Не отнесешь, увы, этот очерк к архивным курьезам, а разнос не сочтешь бородатым анекдотом. Еще в суровые сороковые годы к раздававшемуся из Франции голосу Бунина прислушивались у нас на Родине. Так, в литературной среде и даже в правительственных кругах, по сви-детельству очевидцев, внимательно ознакомились с восторженным          отзывом старца о книге Твардовского «Василий Теркин». А уж сейчас голос великого писателя начинает звучать во всю мощь, и в стране не счесть его самых ревностных поклонников.
Многим импонирует беспощадная, страшная правда созданных Буниным художественных произведений, ореол неподкупности над самой его личностью – в наш трудный век это не слишком распространенные качества. Так что вовсе не легкая,    а наоборот, грозная тень от очерка ложится на Есенина. А при  нынешнем  расшатывании авторитетов, разгуле самого залихватского нигилизма такая тень многих может смутить.

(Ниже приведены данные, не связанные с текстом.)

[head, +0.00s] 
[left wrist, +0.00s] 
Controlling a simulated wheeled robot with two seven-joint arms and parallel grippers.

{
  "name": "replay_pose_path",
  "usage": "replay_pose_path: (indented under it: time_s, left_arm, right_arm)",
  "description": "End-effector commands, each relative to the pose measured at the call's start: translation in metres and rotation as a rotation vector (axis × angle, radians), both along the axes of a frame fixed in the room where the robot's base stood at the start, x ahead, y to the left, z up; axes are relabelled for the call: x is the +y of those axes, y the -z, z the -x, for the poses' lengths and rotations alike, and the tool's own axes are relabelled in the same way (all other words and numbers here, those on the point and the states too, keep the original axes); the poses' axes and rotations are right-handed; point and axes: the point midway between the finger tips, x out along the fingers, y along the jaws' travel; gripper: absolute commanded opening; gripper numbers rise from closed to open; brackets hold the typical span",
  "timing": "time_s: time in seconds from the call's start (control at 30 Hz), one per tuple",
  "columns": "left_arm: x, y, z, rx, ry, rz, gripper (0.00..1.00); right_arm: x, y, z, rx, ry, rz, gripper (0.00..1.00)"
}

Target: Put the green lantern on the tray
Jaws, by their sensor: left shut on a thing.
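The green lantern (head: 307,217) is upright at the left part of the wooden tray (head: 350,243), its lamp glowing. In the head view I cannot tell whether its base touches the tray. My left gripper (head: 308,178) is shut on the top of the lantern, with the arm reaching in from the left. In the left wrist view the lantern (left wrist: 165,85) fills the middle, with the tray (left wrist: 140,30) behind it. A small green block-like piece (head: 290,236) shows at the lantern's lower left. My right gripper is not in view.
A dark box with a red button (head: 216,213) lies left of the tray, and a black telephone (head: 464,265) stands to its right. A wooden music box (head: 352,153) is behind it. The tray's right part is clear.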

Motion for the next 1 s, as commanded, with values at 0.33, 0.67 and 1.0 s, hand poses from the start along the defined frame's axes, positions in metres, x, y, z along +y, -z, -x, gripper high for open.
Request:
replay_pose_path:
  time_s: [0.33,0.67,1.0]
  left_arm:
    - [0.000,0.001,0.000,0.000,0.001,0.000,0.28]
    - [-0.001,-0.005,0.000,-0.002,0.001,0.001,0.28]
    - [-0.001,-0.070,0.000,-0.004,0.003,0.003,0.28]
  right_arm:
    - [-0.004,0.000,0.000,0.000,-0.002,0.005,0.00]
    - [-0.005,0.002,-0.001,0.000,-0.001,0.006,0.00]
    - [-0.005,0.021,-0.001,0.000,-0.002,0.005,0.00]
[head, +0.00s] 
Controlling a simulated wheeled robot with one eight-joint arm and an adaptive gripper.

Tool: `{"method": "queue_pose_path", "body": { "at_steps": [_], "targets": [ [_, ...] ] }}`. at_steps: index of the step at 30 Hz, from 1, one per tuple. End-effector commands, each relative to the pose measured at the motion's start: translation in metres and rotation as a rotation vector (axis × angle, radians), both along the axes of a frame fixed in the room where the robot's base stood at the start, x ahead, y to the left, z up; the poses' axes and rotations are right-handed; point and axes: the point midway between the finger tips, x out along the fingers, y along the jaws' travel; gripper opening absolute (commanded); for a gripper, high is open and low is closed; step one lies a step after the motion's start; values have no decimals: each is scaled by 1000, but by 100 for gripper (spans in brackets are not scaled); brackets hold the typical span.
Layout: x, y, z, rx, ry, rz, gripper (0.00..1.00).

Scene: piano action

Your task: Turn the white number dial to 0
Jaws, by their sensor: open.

И комментировать публикацию в «Литературной газете» хотелось бы прямо и по существу.
Очерк «Инония и Китеж» – своего рода гимн личности и творчеству Алексея Константиновича Толстого. Щедро одарив его самыми лестными похвалами, Бунин, как бы для контраста, спрашивает: «Что есть у какого-нибудь Есенина, Ивана    Непомнящего? Только дикарская страсть к хвастовству да умение плевать».
А давайте, не принимая брани на веру, посмотрим – что же у Есенина на самом деле есть?
И открываются поразительные факты. Ведь Есенин с творчеством Алексея Константиновича Толстого близко соприкасался. Возьмем процитированное в очерке стихотворение Толстого:
Край ты мой, родимый
край,
Конский  бег на воле,
В небе крик орлиных стай,
Волчий голос в поле!
Гой   ты, родина моя!
Гой ты, бор дремучий!
Свист полночный соловья,
Ветер, степь да тучи!
Казалось бы, настоящее произведение искусства! Но вот что делает с той же темой Есенин:
Край любимый! Сердцу
снятся
Скирды  солнца  в  водах
лонных.
Я  хотел  бы  затеряться
В зеленях твоих
стозвонных.
По меже, на переметке
Резеда и риза кашки.
И вызванивают в четки
Ивы – кроткие   монашки.
Курит   облаком   болото,
Гарь в небесном коромысле.
С тихой тайной для кого-то
Затаил я в сердце мысли.
Все встречаю, все приемлю,
Рад и счастлив душу
вынуть.
Я пришел на эту землю,
Чтоб скорей ее покинуть.
Простите меня, поклонники Бунина, но при близком сопоставлении именно стихотворение Толстого ухо-дит в тень – ведь в нем не что иное, как сухое, академичное перечисление при-родных подробностей. И так кажется – именно в сравнении с есенинской раскованностью, образностью, лирической распахнутостью. Есенин – конечно смелее, дерзче.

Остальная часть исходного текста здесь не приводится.